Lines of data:
● ● ● ● ●

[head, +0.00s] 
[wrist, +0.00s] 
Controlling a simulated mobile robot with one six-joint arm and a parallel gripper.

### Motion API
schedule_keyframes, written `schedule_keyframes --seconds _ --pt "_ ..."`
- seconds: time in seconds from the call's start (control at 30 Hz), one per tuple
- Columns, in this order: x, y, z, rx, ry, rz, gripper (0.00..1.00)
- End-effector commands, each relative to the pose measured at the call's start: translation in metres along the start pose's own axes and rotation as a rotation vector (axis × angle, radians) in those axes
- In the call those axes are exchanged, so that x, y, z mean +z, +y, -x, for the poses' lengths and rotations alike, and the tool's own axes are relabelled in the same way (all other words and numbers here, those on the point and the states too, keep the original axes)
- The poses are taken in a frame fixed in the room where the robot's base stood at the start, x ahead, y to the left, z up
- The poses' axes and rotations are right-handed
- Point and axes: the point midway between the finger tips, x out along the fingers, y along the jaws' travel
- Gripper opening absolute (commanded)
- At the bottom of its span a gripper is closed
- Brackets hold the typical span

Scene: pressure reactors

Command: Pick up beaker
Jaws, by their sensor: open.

● ● ● ● ●

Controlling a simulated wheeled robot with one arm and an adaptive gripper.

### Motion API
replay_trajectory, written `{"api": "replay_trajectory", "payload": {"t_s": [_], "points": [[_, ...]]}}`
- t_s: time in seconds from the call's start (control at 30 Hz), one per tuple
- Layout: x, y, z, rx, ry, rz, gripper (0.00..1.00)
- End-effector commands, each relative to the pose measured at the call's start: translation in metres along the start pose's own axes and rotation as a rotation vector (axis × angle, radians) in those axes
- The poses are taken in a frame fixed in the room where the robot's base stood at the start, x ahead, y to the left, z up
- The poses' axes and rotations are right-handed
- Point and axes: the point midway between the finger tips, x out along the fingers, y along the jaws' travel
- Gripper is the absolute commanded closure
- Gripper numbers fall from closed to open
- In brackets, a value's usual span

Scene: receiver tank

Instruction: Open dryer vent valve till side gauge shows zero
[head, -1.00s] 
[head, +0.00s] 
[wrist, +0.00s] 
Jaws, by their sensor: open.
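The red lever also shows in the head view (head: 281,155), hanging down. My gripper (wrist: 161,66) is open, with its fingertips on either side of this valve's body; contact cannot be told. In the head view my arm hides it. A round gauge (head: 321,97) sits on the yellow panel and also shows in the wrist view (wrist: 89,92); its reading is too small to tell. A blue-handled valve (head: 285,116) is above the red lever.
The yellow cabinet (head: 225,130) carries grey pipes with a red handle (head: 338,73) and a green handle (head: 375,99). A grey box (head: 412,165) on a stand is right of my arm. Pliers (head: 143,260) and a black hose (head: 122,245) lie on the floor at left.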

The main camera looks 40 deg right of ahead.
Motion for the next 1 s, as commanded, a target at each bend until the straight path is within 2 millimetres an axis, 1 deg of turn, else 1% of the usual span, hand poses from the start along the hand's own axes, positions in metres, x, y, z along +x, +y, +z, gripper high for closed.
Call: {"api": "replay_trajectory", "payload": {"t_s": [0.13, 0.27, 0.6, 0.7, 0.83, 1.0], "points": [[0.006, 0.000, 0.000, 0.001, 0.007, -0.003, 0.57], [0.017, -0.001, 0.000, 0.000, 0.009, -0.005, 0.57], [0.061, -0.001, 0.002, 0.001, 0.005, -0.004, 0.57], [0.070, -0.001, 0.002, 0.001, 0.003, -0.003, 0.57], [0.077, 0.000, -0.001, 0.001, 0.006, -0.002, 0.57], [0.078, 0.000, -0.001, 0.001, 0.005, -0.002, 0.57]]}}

● ● ● ● ●

Set task. From the data above, copy each line where the string "simulated" appears.

Solution.
Controlling a simulated mobile robot with one six-joint arm and a parallel gripper.
Controlling a simulated wheeled robot with one arm and an adaptive gripper.

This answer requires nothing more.